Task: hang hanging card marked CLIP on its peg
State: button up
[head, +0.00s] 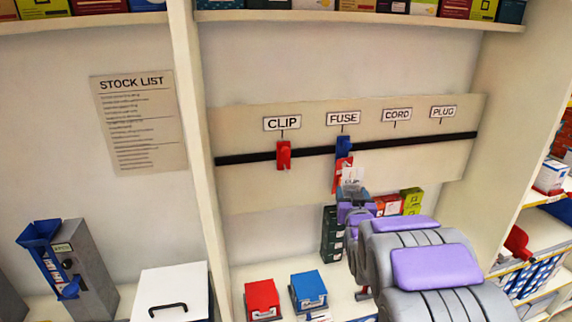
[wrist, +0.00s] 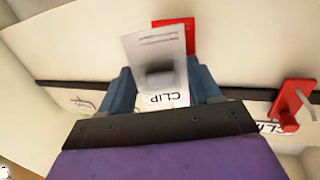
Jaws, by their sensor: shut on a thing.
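My gripper (head: 352,188) is shut on a pale card (head: 352,175), up in front of the rail below the FUSE label. In the wrist view the card (wrist: 158,48) stands between the blue fingers (wrist: 165,85), with an upside-down CLIP marking beside its lower part. A red piece (wrist: 178,35) shows behind it; I cannot tell whether it belongs to the card. The red CLIP peg (head: 283,155) is on the black rail under the CLIP label (head: 282,123), left of my gripper and apart from it. It also shows at the right of the wrist view (wrist: 291,105).
The blue FUSE peg (head: 343,147) is just above the card. CORD (head: 397,115) and PLUG (head: 443,112) labels are further right. Red (head: 262,298) and blue (head: 309,290) boxes stand on the shelf below. The rail between the CLIP and FUSE pegs is clear.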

=======

● **Goal**
Retype everything in the material word for word, minus pictures.

● **Right answer**
Task: hang hanging card marked CLIP on its peg
State: button up
[head, +0.00s] 
[wrist, +0.00s] 
Jaws, by their sensor: shut on a thing.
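My gripper (head: 352,188) is shut on a pale card (head: 352,175), up in front of the rail below the FUSE label. In the wrist view the card (wrist: 158,48) stands between the blue fingers (wrist: 165,85), with an upside-down CLIP marking beside its lower part. A red piece (wrist: 178,35) shows behind it; I cannot tell whether it belongs to the card. The red CLIP peg (head: 283,155) is on the black rail under the CLIP label (head: 282,123), left of my gripper and apart from it. It also shows at the right of the wrist view (wrist: 291,105).
The blue FUSE peg (head: 343,147) is just above the card. CORD (head: 397,115) and PLUG (head: 443,112) labels are further right. Red (head: 262,298) and blue (head: 309,290) boxes stand on the shelf below. The rail between the CLIP and FUSE pegs is clear.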

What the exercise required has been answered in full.